-- Exercise prompt --
Output every line exactly as written. Leave out pictures.

Stored data
########
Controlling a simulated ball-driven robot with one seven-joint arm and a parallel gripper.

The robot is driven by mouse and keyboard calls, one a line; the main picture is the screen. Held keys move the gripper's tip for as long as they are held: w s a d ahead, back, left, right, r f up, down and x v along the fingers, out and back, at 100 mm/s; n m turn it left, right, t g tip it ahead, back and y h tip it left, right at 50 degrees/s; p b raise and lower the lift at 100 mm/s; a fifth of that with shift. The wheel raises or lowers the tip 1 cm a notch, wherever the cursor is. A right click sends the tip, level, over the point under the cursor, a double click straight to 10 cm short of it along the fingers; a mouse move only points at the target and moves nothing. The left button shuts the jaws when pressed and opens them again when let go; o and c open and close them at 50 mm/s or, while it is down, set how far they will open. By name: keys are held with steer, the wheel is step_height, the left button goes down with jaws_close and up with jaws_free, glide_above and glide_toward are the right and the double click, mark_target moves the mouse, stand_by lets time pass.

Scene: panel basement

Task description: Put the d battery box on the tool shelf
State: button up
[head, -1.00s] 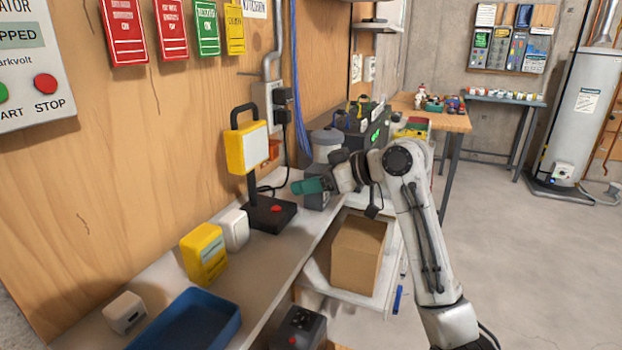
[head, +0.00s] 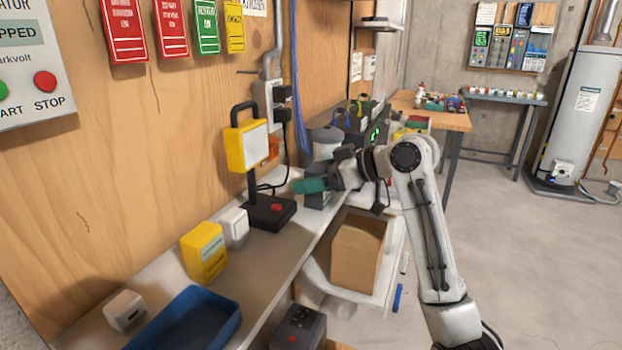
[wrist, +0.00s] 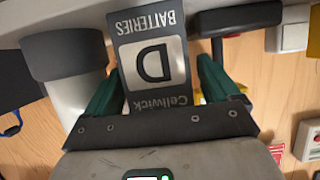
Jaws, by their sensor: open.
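The D battery box (wrist: 155,65) is a grey box with a pale label with a large D, upside down in the wrist view. In the head view a dark grey box (head: 317,201), apparently the same one, stands on the bench just under my fingers. My gripper (head: 312,186) has teal fingers and reaches over the bench from the right. In the wrist view my gripper (wrist: 159,70) is open, with the box showing between its fingers; I cannot tell whether they touch it. A small wall shelf (head: 380,24) is at the top; I cannot tell whether it is the tool shelf.
A grey-lidded canister (head: 326,148) stands close behind the box. A yellow lamp on a black base (head: 268,212) is to its left. An open cardboard box (head: 357,262) sits lower right.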

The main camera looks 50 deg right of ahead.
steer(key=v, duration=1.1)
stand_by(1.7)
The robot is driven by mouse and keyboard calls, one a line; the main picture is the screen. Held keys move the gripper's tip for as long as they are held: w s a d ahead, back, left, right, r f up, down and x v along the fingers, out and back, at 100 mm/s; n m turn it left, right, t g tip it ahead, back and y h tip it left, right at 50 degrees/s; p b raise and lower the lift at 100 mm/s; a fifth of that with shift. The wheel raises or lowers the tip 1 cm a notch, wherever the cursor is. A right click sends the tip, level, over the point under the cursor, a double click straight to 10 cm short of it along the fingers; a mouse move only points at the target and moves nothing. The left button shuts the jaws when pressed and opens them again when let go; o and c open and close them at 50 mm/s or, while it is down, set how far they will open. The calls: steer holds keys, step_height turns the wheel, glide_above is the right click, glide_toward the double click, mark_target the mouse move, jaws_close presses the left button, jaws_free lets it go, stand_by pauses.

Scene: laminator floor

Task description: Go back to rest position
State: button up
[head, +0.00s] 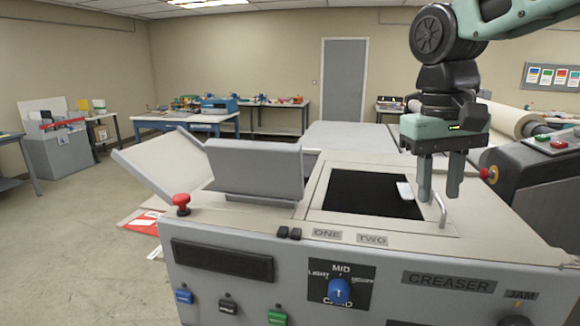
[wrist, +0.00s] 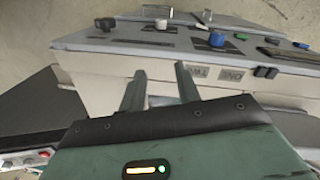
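My gripper (head: 440,180) hangs from my arm at the upper right in the head view, fingers pointing down, over the right side of the creaser machine (head: 235,225). In the wrist view, the two fingers of my gripper (wrist: 160,80) are spread apart with nothing between them. The machine's top has a dark square opening (head: 365,195), with a small white piece (head: 404,190) at its right edge. A metal handle (head: 440,210) stands beside the opening, partly behind the fingers. I cannot tell whether the fingers touch it.
A raised grey lid (head: 255,168) and a slanted tray (head: 165,165) stand on the machine's left. A red mushroom button (head: 181,200) is at its left corner. A dark control housing (head: 535,165) is close on the right. Open floor (head: 70,240) lies to the left.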

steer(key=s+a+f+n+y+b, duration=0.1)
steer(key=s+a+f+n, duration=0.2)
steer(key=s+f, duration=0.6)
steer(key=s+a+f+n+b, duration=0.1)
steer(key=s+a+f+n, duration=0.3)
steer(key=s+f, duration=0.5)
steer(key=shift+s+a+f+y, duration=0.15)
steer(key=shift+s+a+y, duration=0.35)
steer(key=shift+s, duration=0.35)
########
-- Response to this exercise --
Controlling a simulated ball-driven robot with one seven-joint arm and a parallel gripper.

The robot is driven by mouse and keyboard calls, one a line; the main picture is the screen. Held keys move the gripper's tip for as long as they are held: w s a d ahead, back, left, right, r f up, down and x v along the fingers, out and back, at 100 mm/s; n m turn it left, right, t g tip it ahead, back and y h tip it left, right at 50 degrees/s; p b raise and lower the lift at 100 mm/s; a fifth of that with shift. The wheel raises or lowers the tip 1 cm a notch, wherever the cursor is. A right click sends the tip, level, over the point under the cursor, a double click straight to 10 cm short of it along the fingers; a mouse move only points at the target and moves nothing. The left button shuts the jaws when pressed and opens them again when let go; o and c open and close them at 50 mm/s or, while it is down, set how far they will open. By name: keys are held with steer, the wheel is step_height, the left button goes down with jaws_close and up with jaws_free, glide_above and glide_toward are the right and the double click, mark_target moves the mouse, stand_by lets time pass.

Scene: panel basement

Task description: Put the d battery box on the tool shelf
State: button up
[head, -1.00s] 
[head, +0.00s] 
[wrist, +0.00s] 
Jaws, by their sensor: open.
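The D battery box (wrist: 155,65) is a grey box with a pale label with a large D, upside down in the wrist view. In the head view a dark grey box (head: 317,201), apparently the same one, stands on the bench just under my fingers. My gripper (head: 312,186) has teal fingers and reaches over the bench from the right. In the wrist view my gripper (wrist: 159,70) is open, with the box showing between its fingers; I cannot tell whether they touch it. A small wall shelf (head: 380,24) is at the top; I cannot tell whether it is the tool shelf.
A grey-lidded canister (head: 326,148) stands close behind the box. A yellow lamp on a black base (head: 268,212) is to its left. An open cardboard box (head: 357,262) sits lower right.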

The main camera looks 50 deg right of ahead.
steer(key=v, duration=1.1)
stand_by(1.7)
The robot is driven by mouse and keyboard calls, one a line; the main picture is the screen. Held keys move the gripper's tip for as long as they are held: w s a d ahead, back, left, right, r f up, down and x v along the fingers, out and back, at 100 mm/s; n m turn it left, right, t g tip it ahead, back and y h tip it left, right at 50 degrees/s; p b raise and lower the lift at 100 mm/s; a fifth of that with shift. The wheel raises or lowers the tip 1 cm a notch, wherever the cursor is. A right click sends the tip, level, over the point under the cursor, a double click straight to 10 cm short of it along the fingers; a mouse move only points at the target and moves nothing. The left button shuts the jaws when pressed and opens them again when let go; o and c open and close them at 50 mm/s or, while it is down, set how far they will open. The calls: steer holds keys, step_height turns the wheel, glide_above is the right click, glide_toward the double click, mark_target the mouse move, jaws_close presses the left button, jaws_free lets it go, stand_by pauses.

Scene: laminator floor

Task description: Go back to rest position
State: button up
[head, +0.00s] 
[wrist, +0.00s] 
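My gripper (head: 440,180) hangs from my arm at the upper right in the head view, fingers pointing down, over the right side of the creaser machine (head: 235,225). In the wrist view, the two fingers of my gripper (wrist: 160,80) are spread apart with nothing between them. The machine's top has a dark square opening (head: 365,195), with a small white piece (head: 404,190) at its right edge. A metal handle (head: 440,210) stands beside the opening, partly behind the fingers. I cannot tell whether the fingers touch it.
A raised grey lid (head: 255,168) and a slanted tray (head: 165,165) stand on the machine's left. A red mushroom button (head: 181,200) is at its left corner. A dark control housing (head: 535,165) is close on the right. Open floor (head: 70,240) lies to the left.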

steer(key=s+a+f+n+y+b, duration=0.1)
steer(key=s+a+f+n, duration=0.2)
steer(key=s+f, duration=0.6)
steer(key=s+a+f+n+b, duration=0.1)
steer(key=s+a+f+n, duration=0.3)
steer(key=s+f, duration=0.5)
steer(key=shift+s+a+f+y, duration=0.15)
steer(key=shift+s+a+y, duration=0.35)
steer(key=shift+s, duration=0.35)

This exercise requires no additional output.